*Your objective*
Repeat the data below exactly, dropping any pictures it holds.

----- Input for this task -----

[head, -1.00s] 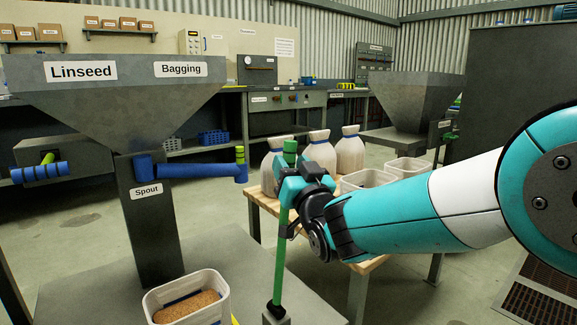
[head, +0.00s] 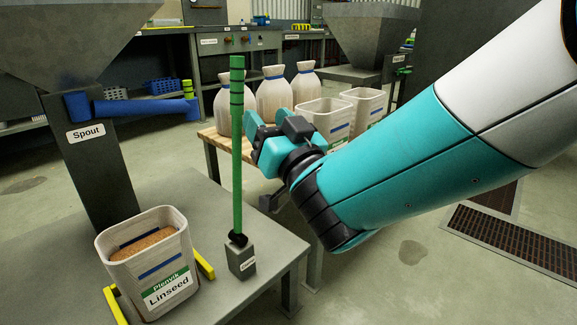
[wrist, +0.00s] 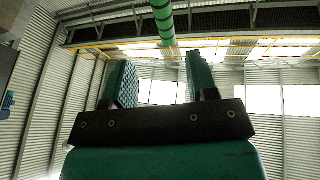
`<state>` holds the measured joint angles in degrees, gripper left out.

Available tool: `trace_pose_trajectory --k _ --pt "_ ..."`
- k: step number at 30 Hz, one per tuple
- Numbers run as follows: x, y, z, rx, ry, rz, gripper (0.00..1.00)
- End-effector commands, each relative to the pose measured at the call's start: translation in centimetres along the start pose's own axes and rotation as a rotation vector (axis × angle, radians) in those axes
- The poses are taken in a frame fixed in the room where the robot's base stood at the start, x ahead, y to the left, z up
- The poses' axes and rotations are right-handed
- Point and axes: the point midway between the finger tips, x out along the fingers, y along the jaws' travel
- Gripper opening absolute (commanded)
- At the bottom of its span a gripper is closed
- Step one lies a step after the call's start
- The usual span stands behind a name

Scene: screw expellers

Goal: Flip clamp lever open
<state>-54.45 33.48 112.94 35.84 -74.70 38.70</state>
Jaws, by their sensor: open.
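The clamp lever is a long green rod (head: 237,160) with dark bands near its top. It stands nearly upright from a small grey block labelled Clamp (head: 241,262) near the grey table's edge. My gripper (head: 262,132) is open and empty, just right of the rod's upper half in the head view; its depth relative to the rod is hard to tell. In the wrist view, which looks up at the roof, the rod (wrist: 163,22) shows beyond the two teal fingers (wrist: 160,80), in line with the gap between them.
A white bin labelled Linseed (head: 150,265) stands between yellow rails (head: 204,264) left of the clamp. Sacks (head: 273,95) and white bins (head: 325,118) stand on a wooden table behind my gripper.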

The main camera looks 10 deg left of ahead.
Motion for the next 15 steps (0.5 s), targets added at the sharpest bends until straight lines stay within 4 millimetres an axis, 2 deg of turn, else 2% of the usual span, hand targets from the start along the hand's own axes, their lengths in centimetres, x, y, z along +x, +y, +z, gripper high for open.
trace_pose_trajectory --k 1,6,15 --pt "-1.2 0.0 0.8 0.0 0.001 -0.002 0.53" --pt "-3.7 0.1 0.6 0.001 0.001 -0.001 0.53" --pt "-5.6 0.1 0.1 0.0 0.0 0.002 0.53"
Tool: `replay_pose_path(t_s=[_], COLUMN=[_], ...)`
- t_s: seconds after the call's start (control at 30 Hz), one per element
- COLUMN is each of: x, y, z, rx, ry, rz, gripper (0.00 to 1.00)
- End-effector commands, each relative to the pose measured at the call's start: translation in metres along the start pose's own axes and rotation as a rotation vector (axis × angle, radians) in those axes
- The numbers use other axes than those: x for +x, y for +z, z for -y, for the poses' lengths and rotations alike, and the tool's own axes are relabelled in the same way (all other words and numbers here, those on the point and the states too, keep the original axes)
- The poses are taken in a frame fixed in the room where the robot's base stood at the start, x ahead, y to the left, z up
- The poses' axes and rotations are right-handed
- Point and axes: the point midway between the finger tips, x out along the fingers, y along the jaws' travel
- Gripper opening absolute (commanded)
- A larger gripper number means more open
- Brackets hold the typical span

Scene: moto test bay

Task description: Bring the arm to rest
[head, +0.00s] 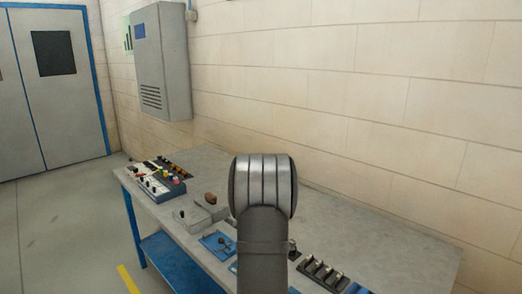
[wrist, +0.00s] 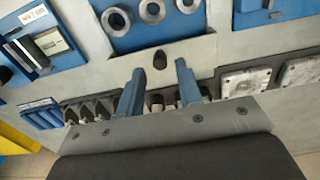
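My arm (head: 263,220) rises in the middle of the head view and hides part of the bench; my gripper is not visible there. In the wrist view my gripper (wrist: 159,67) has two blue fingers spread apart with nothing held between them. The fingers are over the grey workbench. Near the gap between them are a small dark round item (wrist: 160,60) and a short cylindrical item (wrist: 156,98); I cannot tell whether the fingers touch anything.
The workbench (head: 400,250) stands along a pale block wall. It carries a switch box (head: 157,182), a blue tray (head: 218,244) and a black slotted rack (head: 322,273). The wrist view shows a blue block with metal rings (wrist: 153,10). The bench's right end looks clear.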

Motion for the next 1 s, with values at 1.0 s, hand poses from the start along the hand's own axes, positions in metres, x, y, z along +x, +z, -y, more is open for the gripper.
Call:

-----

*Full output*
[head, -1.00s] 
[head, +0.00s] 
[wrist, +0.00s] 
`<state>` holds the measured joint angles in degrees, gripper left out.

Available tool: `trace_pose_trajectory --k _ --pt "_ ..."`
- k: step number at 30 Hz, one per tuple
- Numbers run as follows: x, y, z, rx, ry, rz, gripper (0.00..1.00)
- End-effector commands, each relative to the pose measured at the call's start: translation in centimetres along the start pose's own axes and rotation as a rotation vector (axis × angle, radians) in those axes
- The poses are taken in a frame fixed in the room where the robot's base stood at the start, x ahead, y to the left, z up
- The poses' axes and rotations are right-handed
- Point and axes: the point midway between the finger tips, x out along the fingers, y along the jaws' travel
- Gripper opening absolute (commanded)
- At the bottom of its span a gripper is closed
- Step one lies a step after the call's start
- The usual span stands behind a name

Scene: screw expellers

Goal: Flip clamp lever open
<state>-54.45 33.48 112.94 35.84 -74.70 38.70</state>
Jaws, by their sensor: open.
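The clamp lever is a long green rod (head: 237,160) with dark bands near its top. It stands nearly upright from a small grey block labelled Clamp (head: 241,262) near the grey table's edge. My gripper (head: 262,132) is open and empty, just right of the rod's upper half in the head view; its depth relative to the rod is hard to tell. In the wrist view, which looks up at the roof, the rod (wrist: 163,22) shows beyond the two teal fingers (wrist: 160,80), in line with the gap between them.
A white bin labelled Linseed (head: 150,265) stands between yellow rails (head: 204,264) left of the clamp. Sacks (head: 273,95) and white bins (head: 325,118) stand on a wooden table behind my gripper.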

The main camera looks 10 deg left of ahead.
Motion for the next 15 steps (0.5 s), targets added at the sharpest bends until straight lines stay within 4 millimetres an axis, 2 deg of turn, else 2% of the usual span, hand targets from the start along the hand's own axes, their lengths in centimetres, x, y, z along +x, +y, +z, gripper high for open.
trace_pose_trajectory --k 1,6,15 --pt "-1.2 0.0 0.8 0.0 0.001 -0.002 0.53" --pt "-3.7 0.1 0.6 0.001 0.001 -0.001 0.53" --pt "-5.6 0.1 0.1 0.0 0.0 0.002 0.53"
Tool: `replay_pose_path(t_s=[_], COLUMN=[_], ...)`
- t_s: seconds after the call's start (control at 30 Hz), one per element
- COLUMN is each of: x, y, z, rx, ry, rz, gripper (0.00 to 1.00)
- End-effector commands, each relative to the pose measured at the call's start: translation in metres along the start pose's own axes and rotation as a rotation vector (axis × angle, radians) in those axes
- The numbers use other axes than those: x for +x, y for +z, z for -y, for the poses' lengths and rotations alike, and the tool's own axes are relabelled in the same way (all other words and numbers here, those on the point and the states too, keep the original axes)
- The poses are taken in a frame fixed in the room where the robot's base stood at the start, x ahead, y to the left, z up
- The poses' axes and rotations are right-handed
- Point and axes: the point midway between the finger tips, x out along the fingers, y along the jaws' travel
- Gripper opening absolute (commanded)
- A larger gripper number means more open
- Brackets hold the typical span

Scene: moto test bay

Task description: Bring the arm to rest
[head, +0.00s] 
[wrist, +0.00s] 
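My arm (head: 263,220) rises in the middle of the head view and hides part of the bench; my gripper is not visible there. In the wrist view my gripper (wrist: 159,67) has two blue fingers spread apart with nothing held between them. The fingers are over the grey workbench. Near the gap between them are a small dark round item (wrist: 160,60) and a short cylindrical item (wrist: 156,98); I cannot tell whether the fingers touch anything.
The workbench (head: 400,250) stands along a pale block wall. It carries a switch box (head: 157,182), a blue tray (head: 218,244) and a black slotted rack (head: 322,273). The wrist view shows a blue block with metal rings (wrist: 153,10). The bench's right end looks clear.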

Motion for the next 1 s, with values at 1.0 s, hand poses from the start along the hand's own axes, positions in metres, x, y, z along +x, +z, -y, more is open for the gripper.
Call:

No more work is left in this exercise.